Dalam kehidupan Masyarakat suku Akit setiap keluarga harus mempunyai sebidang ladang. Karena hanya dan hasil ladang itulah mereka dapat memenuhi kebutuhan makanan mereka sehari-hari. Juga, lahan di ladang itulah mereka hidup, yaitu membangun rumah, membentuk keluarga, merasa aman dan menemukan jati diri mereka. Mereka dibesarkan di ladang dan membesarkan anak-anak mereka.

Perawakan Tubuh Orang Suku Akit

Bentuk tubuh mereka tegap-tegap dan lebih tinggi dari pada umumnya orang-orang Melayu yang berdiam di sekitar wilayah mereka. kulit mereka berwarna kecoklatan dibakar cahaya matahari dan cuaca perairan, sehingga menyembunyikan warna aslinya yang kekuning-kuningan. Dahi dan tulang pipinya tinggi seperti ras Mongoloid pada umumnya. tetapi mata mereka sipit dan rambutnya agak ikal.

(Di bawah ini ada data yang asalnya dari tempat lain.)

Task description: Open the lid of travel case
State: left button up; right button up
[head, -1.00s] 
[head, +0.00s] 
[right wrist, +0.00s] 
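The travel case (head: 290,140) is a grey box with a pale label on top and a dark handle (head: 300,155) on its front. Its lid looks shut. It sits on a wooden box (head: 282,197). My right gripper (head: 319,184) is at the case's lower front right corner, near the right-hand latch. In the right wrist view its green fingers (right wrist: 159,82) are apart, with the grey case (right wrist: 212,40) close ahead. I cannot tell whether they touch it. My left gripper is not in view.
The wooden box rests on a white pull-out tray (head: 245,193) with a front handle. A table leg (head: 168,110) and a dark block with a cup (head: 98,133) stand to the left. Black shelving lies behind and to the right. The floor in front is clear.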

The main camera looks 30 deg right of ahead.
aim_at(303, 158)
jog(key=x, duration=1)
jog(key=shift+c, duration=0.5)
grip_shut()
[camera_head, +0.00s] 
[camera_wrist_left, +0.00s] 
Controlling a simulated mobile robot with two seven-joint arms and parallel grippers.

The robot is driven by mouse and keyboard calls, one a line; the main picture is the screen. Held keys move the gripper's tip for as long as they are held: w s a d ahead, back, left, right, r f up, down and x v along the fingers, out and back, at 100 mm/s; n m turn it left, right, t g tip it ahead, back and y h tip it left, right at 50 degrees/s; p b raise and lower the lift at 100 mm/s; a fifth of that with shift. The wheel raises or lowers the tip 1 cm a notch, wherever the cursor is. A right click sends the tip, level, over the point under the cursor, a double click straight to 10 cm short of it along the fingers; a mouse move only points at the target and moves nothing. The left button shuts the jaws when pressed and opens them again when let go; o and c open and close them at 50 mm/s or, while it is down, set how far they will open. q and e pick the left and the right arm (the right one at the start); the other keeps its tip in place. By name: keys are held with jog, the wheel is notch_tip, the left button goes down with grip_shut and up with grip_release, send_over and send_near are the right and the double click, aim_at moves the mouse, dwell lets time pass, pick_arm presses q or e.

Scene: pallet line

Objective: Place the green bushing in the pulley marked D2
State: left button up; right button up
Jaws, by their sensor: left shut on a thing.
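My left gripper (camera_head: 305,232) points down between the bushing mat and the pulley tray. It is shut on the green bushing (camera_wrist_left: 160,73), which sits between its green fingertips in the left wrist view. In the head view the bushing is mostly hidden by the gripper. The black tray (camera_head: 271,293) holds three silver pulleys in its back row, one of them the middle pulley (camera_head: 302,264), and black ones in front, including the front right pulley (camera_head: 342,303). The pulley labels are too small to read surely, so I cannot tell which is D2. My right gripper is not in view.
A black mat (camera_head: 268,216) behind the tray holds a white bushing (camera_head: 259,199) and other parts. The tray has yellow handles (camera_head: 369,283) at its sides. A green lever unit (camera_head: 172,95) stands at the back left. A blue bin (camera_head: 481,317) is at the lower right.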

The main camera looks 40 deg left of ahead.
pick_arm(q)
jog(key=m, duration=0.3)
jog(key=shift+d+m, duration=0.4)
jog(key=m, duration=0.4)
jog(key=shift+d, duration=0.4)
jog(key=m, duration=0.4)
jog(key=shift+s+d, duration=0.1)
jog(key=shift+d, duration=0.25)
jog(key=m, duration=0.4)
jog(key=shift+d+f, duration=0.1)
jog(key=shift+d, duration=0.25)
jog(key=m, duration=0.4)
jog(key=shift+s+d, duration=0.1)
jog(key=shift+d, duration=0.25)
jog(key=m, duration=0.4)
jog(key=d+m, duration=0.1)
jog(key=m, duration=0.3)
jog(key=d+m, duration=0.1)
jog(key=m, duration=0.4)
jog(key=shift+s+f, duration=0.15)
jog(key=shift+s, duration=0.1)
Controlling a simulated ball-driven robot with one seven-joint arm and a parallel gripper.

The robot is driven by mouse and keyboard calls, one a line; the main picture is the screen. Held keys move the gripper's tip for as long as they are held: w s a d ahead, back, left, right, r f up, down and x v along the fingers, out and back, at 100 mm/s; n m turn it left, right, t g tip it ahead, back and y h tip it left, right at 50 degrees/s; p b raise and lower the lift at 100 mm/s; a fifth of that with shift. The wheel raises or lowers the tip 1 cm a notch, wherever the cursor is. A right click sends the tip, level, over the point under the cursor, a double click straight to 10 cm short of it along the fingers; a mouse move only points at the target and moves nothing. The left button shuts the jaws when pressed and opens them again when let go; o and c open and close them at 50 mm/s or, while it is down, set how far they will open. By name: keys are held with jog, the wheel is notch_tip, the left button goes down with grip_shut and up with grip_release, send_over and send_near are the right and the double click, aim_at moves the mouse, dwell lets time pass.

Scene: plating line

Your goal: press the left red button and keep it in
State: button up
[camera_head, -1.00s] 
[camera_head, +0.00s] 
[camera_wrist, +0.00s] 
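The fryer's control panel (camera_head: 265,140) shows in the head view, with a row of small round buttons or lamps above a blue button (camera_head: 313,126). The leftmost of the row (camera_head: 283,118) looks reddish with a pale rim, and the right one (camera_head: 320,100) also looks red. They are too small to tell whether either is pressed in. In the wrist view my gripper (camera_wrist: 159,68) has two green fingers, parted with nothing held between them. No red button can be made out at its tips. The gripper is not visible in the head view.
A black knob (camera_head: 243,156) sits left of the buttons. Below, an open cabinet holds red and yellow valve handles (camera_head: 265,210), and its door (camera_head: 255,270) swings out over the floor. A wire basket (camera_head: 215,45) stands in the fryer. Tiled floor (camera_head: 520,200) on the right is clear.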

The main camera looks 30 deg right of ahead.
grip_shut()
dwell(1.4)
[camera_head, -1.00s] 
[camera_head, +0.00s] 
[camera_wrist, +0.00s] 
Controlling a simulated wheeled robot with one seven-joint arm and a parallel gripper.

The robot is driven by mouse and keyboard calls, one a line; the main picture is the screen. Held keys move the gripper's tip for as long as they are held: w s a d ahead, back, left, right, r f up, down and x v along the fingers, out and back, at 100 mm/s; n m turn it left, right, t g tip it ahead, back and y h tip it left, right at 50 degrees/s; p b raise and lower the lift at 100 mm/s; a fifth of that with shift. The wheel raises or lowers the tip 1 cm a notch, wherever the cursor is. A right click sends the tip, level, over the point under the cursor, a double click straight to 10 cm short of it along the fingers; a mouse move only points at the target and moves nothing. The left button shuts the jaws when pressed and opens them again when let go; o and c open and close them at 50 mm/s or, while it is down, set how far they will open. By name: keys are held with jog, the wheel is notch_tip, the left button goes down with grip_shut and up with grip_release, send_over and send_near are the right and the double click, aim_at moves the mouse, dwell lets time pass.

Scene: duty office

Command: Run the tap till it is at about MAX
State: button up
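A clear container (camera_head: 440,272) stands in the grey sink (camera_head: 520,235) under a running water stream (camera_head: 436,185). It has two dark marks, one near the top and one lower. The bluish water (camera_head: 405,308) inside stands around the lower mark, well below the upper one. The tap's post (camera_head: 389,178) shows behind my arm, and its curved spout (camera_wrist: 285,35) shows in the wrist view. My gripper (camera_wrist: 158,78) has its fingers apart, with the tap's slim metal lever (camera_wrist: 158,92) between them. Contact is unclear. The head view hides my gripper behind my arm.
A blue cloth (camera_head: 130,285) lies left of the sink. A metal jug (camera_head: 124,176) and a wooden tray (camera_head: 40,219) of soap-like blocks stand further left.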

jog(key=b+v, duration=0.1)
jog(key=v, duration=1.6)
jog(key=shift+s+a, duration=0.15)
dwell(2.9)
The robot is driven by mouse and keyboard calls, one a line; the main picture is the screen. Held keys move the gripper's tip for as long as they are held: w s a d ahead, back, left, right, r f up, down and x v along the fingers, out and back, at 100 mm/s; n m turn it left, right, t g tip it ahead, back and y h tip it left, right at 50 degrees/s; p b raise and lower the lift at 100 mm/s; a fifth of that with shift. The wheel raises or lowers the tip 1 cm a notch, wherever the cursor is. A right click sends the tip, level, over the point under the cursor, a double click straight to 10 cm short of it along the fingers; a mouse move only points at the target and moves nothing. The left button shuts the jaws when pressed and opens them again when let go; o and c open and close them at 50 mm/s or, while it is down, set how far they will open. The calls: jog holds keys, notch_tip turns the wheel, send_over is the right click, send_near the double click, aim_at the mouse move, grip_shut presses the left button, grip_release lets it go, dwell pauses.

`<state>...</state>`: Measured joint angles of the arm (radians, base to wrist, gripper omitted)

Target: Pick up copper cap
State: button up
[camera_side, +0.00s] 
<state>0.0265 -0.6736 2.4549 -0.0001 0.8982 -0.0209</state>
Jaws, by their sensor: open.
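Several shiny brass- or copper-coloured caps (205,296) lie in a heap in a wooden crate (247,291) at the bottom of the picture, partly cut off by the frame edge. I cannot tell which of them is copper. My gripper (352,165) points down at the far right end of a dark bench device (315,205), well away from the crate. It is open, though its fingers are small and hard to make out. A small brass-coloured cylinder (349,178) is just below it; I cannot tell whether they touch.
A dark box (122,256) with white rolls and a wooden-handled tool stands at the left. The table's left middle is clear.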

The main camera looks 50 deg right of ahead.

Perkawinan Dalam Suku Akit

Anak perempuan mereka dikawinkan setelah berumur lima belas tahun dan anak laki-laki mereka setelah berumur tujuh belas tahun. Mereka harus menjalani adat bersunat pada usia 7 sampai 13 tahun, dan ini bukan karena pengaruh Agama Islam. Gadis yang baru kawin segera dibawa oleh suaminya ke rumah mereka yang baru, atau menumpang sementara di rumah orang tua suami. Pihak lelaki menyerahkan "uang beli" kepada orang tua si gadis. Untuk si gadis disediakan pula mas kawin berupa cincin sepasang, kain baju dan alat rumah tangga selengkapnya. Untuk pesta kawinnya mereka memotong babi, minum tuak, kemudian menyanyi dan menari sampai pagi.

 

Suku Akit Dalam Hubungannya Dengan Kesultanan Siak

Pada zaman Kesultanan Siak, suku bangsa ini sudah disegani, antara lain karena kemampuan mereka untuk bertahan hidup di perairan, pemberani dan berbahaya sekali dengan senjata sumpit beracunnya. Oleh sebab itu mereka diajak bekerja sama memerangi Belanda yang pada zaman itu sering menangkapi orang Akit untuk dijadikan budak. Gangguan orang Akit pada zaman kolonial itu dicatat Belanda sebagai perompak laut yang sulit untuk ditumpas habis.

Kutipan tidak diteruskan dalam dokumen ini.